GIVEN TASK ::
Print all of the data exactly.

RECORDED INFORMATION ::
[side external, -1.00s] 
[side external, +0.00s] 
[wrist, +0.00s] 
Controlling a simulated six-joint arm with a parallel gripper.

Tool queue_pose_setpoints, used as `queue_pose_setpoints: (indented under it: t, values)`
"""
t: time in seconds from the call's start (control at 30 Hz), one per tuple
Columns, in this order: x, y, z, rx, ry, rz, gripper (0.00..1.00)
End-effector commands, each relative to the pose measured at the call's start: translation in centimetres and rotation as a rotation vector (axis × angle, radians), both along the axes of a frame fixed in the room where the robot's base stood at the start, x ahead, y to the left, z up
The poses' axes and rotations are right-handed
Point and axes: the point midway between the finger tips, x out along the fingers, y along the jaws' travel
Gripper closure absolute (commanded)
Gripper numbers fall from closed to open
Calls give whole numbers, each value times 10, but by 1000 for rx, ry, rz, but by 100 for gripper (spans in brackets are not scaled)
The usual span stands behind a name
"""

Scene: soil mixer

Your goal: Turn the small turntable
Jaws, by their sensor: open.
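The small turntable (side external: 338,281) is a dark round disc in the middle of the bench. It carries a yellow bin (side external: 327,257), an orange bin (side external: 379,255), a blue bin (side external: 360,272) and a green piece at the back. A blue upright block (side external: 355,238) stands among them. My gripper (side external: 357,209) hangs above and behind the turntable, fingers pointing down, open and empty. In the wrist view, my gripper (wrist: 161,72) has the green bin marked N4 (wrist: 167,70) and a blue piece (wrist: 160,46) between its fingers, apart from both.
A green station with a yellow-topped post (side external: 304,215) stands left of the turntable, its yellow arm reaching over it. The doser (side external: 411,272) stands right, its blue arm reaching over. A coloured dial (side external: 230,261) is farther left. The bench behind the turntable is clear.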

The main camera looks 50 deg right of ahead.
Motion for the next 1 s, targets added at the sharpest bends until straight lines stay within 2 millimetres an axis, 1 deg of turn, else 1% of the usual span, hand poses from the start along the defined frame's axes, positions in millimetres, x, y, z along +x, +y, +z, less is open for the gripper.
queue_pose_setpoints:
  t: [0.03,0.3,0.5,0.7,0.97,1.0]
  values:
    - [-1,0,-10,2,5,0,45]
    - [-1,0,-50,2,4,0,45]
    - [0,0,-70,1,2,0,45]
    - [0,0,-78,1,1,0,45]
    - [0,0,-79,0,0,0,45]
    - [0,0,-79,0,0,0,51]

ANSWER TO THIS TASK ::
[side external, -1.00s] 
[side external, +0.00s] 
[wrist, +0.00s] 
Controlling a simulated six-joint arm with a parallel gripper.

Tool queue_pose_setpoints, used as `queue_pose_setpoints: (indented under it: t, values)`
"""
t: time in seconds from the call's start (control at 30 Hz), one per tuple
Columns, in this order: x, y, z, rx, ry, rz, gripper (0.00..1.00)
End-effector commands, each relative to the pose measured at the call's start: translation in centimetres and rotation as a rotation vector (axis × angle, radians), both along the axes of a frame fixed in the room where the robot's base stood at the start, x ahead, y to the left, z up
The poses' axes and rotations are right-handed
Point and axes: the point midway between the finger tips, x out along the fingers, y along the jaws' travel
Gripper closure absolute (commanded)
Gripper numbers fall from closed to open
Calls give whole numbers, each value times 10, but by 1000 for rx, ry, rz, but by 100 for gripper (spans in brackets are not scaled)
The usual span stands behind a name
"""

Scene: soil mixer

Your goal: Turn the small turntable
Jaws, by their sensor: open.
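The small turntable (side external: 338,281) is a dark round disc in the middle of the bench. It carries a yellow bin (side external: 327,257), an orange bin (side external: 379,255), a blue bin (side external: 360,272) and a green piece at the back. A blue upright block (side external: 355,238) stands among them. My gripper (side external: 357,209) hangs above and behind the turntable, fingers pointing down, open and empty. In the wrist view, my gripper (wrist: 161,72) has the green bin marked N4 (wrist: 167,70) and a blue piece (wrist: 160,46) between its fingers, apart from both.
A green station with a yellow-topped post (side external: 304,215) stands left of the turntable, its yellow arm reaching over it. The doser (side external: 411,272) stands right, its blue arm reaching over. A coloured dial (side external: 230,261) is farther left. The bench behind the turntable is clear.

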The main camera looks 50 deg right of ahead.
Motion for the next 1 s, targets added at the sharpest bends until straight lines stay within 2 millimetres an axis, 1 deg of turn, else 1% of the usual span, hand poses from the start along the defined frame's axes, positions in millimetres, x, y, z along +x, +y, +z, less is open for the gripper.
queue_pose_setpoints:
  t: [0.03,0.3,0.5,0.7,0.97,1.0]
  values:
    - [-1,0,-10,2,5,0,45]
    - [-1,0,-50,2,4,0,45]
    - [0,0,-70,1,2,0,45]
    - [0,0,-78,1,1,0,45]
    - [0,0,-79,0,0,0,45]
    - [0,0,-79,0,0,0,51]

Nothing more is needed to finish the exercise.